Ofonagoro: Ex-military Chiefs Taking Turns to Rule Nigeria Again

Chineme Okafor and Dare Adesanya in
Abuja
A former Minister of Information and Culture, Dr. Walter Ofonagoro, yesterday lamented that despite Nigeria’s return to democracy after many years of military rule, the same sets of ex-military chiefs who held sway in the past are returning to rule the country again.

Speaking at the 2016 annual general meeting and conference of the Nigerian Institute for Public Relations (NIPR) in Abuja, Ofonagoro said one of the former military chiefs in fact had 12 years in power and subsequently installed two former presidents and fell out with one of them on alleged grounds of disloyalty.

He spoke alongside the likes of Alhaji Maitama Sule, Seinde Arogbofa, Mrs. Sarah Jubril and Bishop Matthew Hassan Kukah. All of them however lamented that the norms and values which was inherited from Nigeria’s founding fathers have been thrown overboard and the country left rudderless.
“In passing, I note that the military has entrenched itself as the nation’s political leaders,
after displacing the political leaders from the founding fathers of Nigeria till date.

“One General in fact ruled twice for a total of 12 years out of 50 years of military rule, and still was able to install his last two successors, Umaru Yar’Adua, 2007 – 2009, and Goodluck Jonathan, 2009-2015,” Ofonagoro said.

He then added: “When his protégé refused to accept his advice not to seek re-election in 2015, he left PDP for him, tore up his own party membership card publicly, and assisted the opposition politicians to install a fellow general for a second coming into the political arena as president.”

Ofonagoro further stated that over the years of military rule in the country, all the safeguards, carefully negotiated into the country’s independence constitution have been consigned to the bin.
According to him: “The revenue allocation formula which was agreed to before independence, for sharing mining proceeds in the petroleum industry in the proportions 50 per cent for derivation, 30 per cent for distribution at agreed percentages to all the regions, and 20 per cent for the Federal Government, was discarded in 1969 by the Gowon government in order to use all the funds to face all the challenges of the civil war.”

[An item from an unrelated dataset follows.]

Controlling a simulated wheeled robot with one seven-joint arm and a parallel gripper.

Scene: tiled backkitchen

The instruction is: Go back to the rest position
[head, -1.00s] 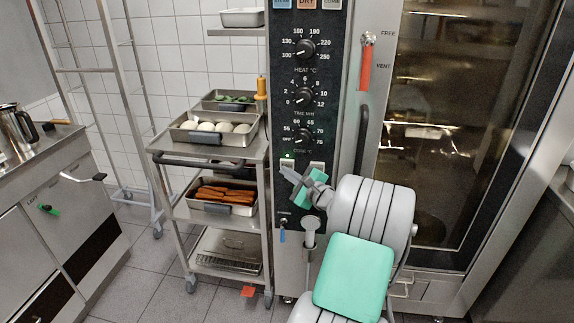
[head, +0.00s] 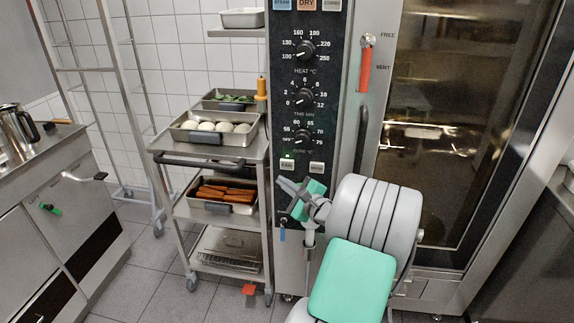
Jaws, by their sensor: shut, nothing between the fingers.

“It is now 46 years since the war ended, and the mutually negotiated formula has never been restored. Instead President Babangida approved three per cent derivation to commence after his tenure, while General Abacha approved 13 per derivation to commence after his tenure,” he added.
The ex-minister also condemned the current governance structure in the country, saying: “if we consider that none of these states are viable, it means that Nigeria exists just to pay the salaries and benefits of millions of civil servants and politicians.”

“In such a scenario, business cannot thrive, as uncaring and unfeeling bureaucrats tax and fine entrepreneurs to exhaustion until they give up, close up shop and leave the country, or try something else that does not employ more than five people and has nothing to do with regulators,” he added.

Ofonagoro also commended the Senate for rejecting President Muhammadu Buhari’s request to borrow $29.9 billion, stating that allowing the president to borrow such huge sum may enslave unborn generations of Nigerians through unforeseeable ballooning of interest accumulations in cases of default.

On his part, Sule said Nigeria has continued to fall apart in all of its governance indices.
He said: “This was not the Nigeria we know; things have fallen apart and we need to reverse that. We do not have leaders that we used to have, where despite all the challenges the country faced then, it was able to overcome.”

Bishop Kukah in his remarks explained that Nigerians would need to imbibe greater tolerance for each other’s perspectives for the country to experience true unity.

“Muslims who say they cannot stay in Nigeria until Sharia law is fully entrenched across the length and breadth of the country, should leave the country and go to countries where Sharia or Islamic constitution is practiced, such as Saudi Arabia. Same applies for any Christian who thinks that way,” Kukah noted.